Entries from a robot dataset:
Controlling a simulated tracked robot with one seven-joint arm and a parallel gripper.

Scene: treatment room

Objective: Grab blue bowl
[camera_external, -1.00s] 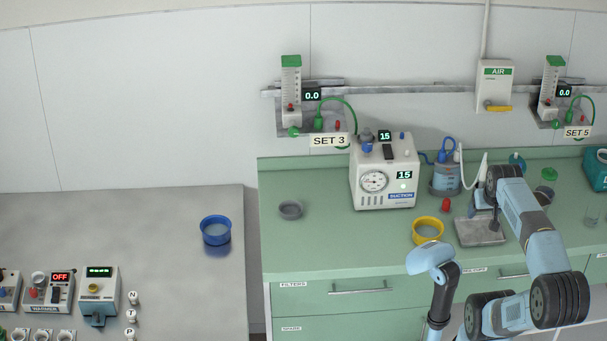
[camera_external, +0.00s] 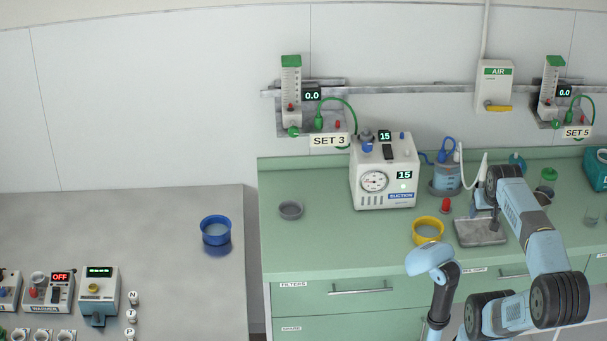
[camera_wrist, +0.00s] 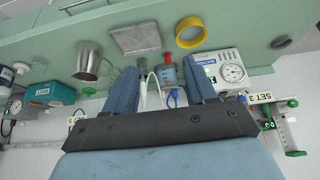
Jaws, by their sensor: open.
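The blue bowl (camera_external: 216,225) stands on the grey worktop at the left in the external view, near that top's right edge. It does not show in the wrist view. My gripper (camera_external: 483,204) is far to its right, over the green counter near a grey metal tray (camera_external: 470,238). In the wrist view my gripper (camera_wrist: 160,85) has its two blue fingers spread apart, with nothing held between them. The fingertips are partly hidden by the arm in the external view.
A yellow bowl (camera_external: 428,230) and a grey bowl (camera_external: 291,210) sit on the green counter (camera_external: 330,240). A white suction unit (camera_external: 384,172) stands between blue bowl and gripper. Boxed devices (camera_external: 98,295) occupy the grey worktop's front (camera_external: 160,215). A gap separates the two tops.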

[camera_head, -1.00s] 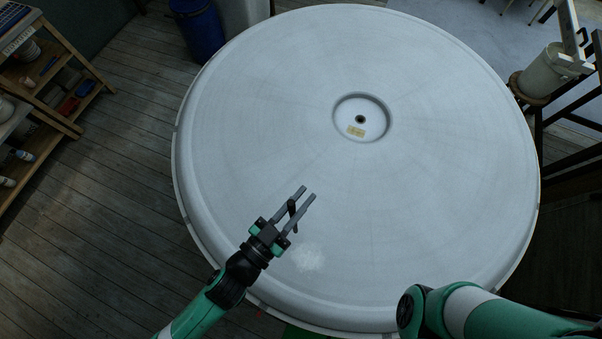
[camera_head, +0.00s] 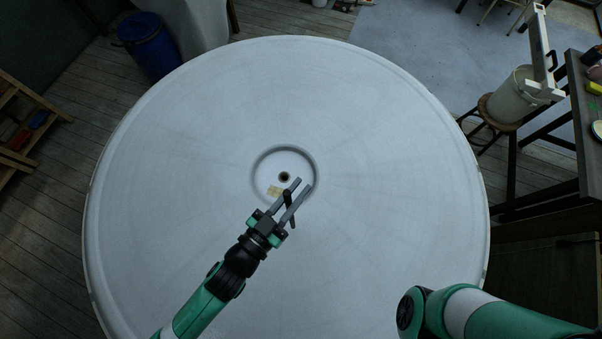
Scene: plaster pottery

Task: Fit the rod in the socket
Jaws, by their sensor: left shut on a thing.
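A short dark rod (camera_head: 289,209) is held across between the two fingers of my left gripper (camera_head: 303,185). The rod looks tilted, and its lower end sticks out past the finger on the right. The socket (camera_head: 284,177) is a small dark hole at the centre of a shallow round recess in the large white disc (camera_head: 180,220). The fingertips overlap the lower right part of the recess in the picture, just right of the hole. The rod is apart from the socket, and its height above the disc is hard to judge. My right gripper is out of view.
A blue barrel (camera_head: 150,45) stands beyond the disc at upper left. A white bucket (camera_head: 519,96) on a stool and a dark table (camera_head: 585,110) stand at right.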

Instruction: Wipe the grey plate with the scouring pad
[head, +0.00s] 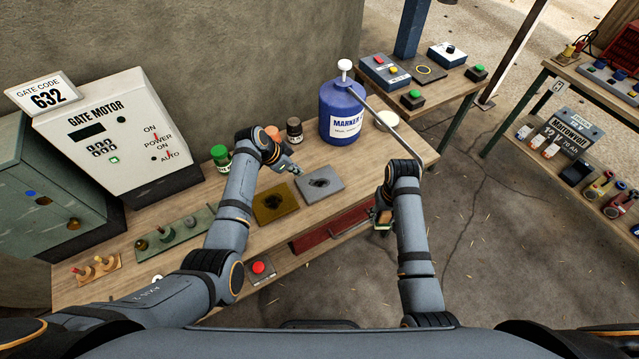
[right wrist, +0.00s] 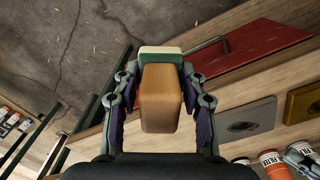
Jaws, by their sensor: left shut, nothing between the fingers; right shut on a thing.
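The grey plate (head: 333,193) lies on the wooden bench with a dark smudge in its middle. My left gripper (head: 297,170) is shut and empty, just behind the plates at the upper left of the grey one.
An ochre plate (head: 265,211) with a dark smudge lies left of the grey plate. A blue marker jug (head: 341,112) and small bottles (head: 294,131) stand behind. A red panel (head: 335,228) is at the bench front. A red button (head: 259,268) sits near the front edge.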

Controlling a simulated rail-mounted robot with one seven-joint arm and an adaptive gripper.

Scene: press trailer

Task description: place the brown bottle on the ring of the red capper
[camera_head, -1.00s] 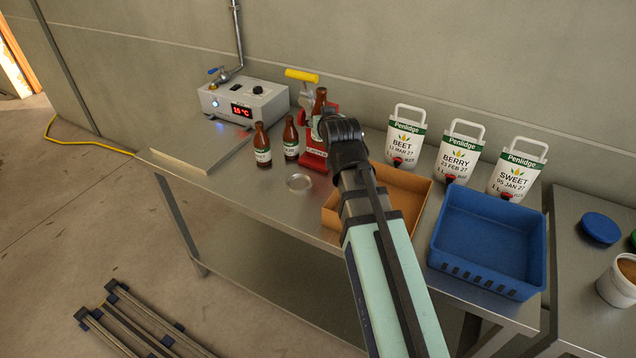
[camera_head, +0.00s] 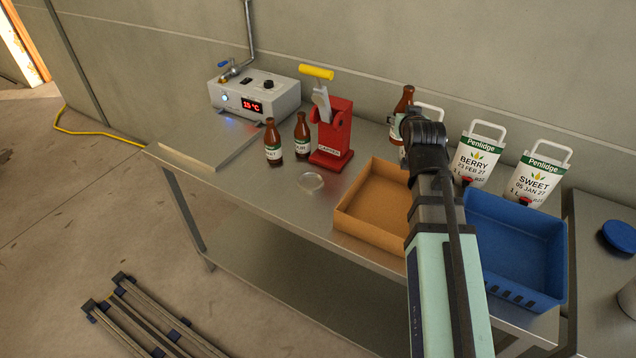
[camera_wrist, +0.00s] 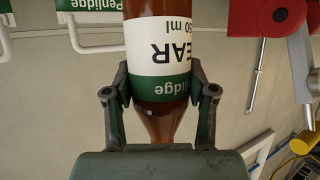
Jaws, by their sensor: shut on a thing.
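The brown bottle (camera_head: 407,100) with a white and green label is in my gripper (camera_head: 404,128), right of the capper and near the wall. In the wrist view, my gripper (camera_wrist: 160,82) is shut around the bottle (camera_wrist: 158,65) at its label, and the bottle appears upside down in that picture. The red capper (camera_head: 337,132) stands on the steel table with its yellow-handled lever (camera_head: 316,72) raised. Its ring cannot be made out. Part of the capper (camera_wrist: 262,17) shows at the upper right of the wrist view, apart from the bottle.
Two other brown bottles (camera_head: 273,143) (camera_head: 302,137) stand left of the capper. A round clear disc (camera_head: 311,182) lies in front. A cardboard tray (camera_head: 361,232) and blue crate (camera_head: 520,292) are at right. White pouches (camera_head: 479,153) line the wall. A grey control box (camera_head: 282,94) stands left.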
---
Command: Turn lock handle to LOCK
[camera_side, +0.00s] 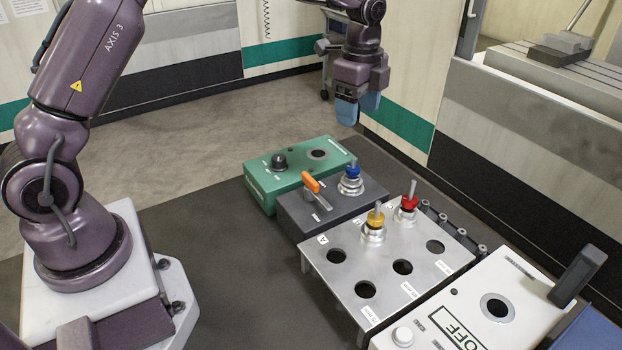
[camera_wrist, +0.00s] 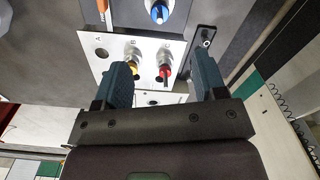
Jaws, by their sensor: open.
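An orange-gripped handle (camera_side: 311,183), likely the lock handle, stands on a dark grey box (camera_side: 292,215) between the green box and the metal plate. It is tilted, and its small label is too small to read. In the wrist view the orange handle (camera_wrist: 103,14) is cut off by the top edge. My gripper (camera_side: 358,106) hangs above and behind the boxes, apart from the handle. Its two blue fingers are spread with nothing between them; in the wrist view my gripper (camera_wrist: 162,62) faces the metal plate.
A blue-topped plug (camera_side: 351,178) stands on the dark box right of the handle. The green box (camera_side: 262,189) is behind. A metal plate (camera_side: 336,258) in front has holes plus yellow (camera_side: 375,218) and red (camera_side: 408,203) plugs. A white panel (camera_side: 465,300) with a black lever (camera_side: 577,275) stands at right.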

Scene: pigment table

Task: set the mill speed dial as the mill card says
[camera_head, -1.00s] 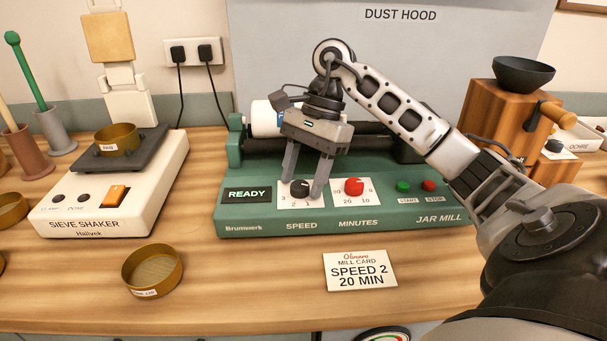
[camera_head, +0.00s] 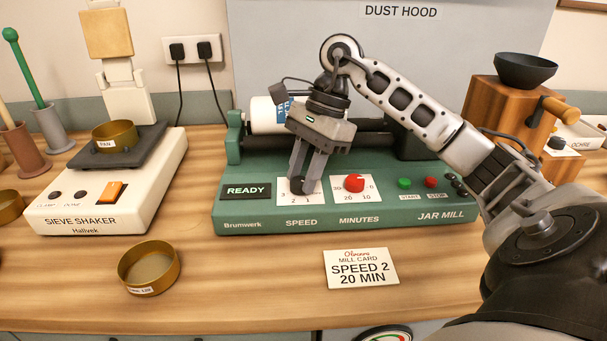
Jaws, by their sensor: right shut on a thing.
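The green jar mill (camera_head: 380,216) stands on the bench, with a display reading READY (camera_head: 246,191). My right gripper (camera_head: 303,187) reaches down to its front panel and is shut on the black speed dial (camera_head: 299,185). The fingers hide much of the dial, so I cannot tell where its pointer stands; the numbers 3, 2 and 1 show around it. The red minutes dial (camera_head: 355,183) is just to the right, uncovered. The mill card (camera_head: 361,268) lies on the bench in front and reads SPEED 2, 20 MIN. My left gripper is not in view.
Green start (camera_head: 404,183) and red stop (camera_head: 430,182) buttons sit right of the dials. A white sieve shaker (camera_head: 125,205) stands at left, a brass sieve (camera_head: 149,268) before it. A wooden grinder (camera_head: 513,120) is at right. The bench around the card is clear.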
...
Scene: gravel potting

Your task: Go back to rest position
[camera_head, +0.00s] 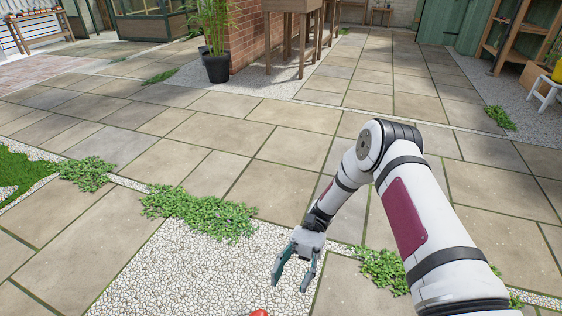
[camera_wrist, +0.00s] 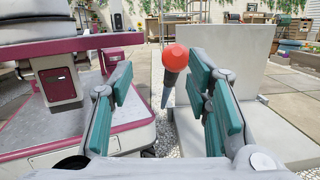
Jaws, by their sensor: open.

• **THE REQUEST**
Above are the records. Print exactly the lines from the one containing "Controlling a simulated tracked" to the one containing "Task: Fit the rod in the socket", both included, and nothing else; pictures are excluded.

• **ANSWER TO THIS EXERCISE**
Controlling a simulated tracked robot with one seven-joint arm and a parallel gripper.

Scene: treatment room

Objective: Grab blue bowl
[camera_external, -1.00s] 
[camera_external, +0.00s] 
[camera_wrist, +0.00s] 
Jaws, by their sensor: open.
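The blue bowl (camera_external: 216,225) stands on the grey worktop at the left in the external view, near that top's right edge. It does not show in the wrist view. My gripper (camera_external: 483,204) is far to its right, over the green counter near a grey metal tray (camera_external: 470,238). In the wrist view my gripper (camera_wrist: 160,85) has its two blue fingers spread apart, with nothing held between them. The fingertips are partly hidden by the arm in the external view.
A yellow bowl (camera_external: 428,230) and a grey bowl (camera_external: 291,210) sit on the green counter (camera_external: 330,240). A white suction unit (camera_external: 384,172) stands between blue bowl and gripper. Boxed devices (camera_external: 98,295) occupy the grey worktop's front (camera_external: 160,215). A gap separates the two tops.

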[camera_head, -1.00s] 
[camera_head, +0.00s] 
Scene: plaster pottery

Task: Fit the rod in the socket

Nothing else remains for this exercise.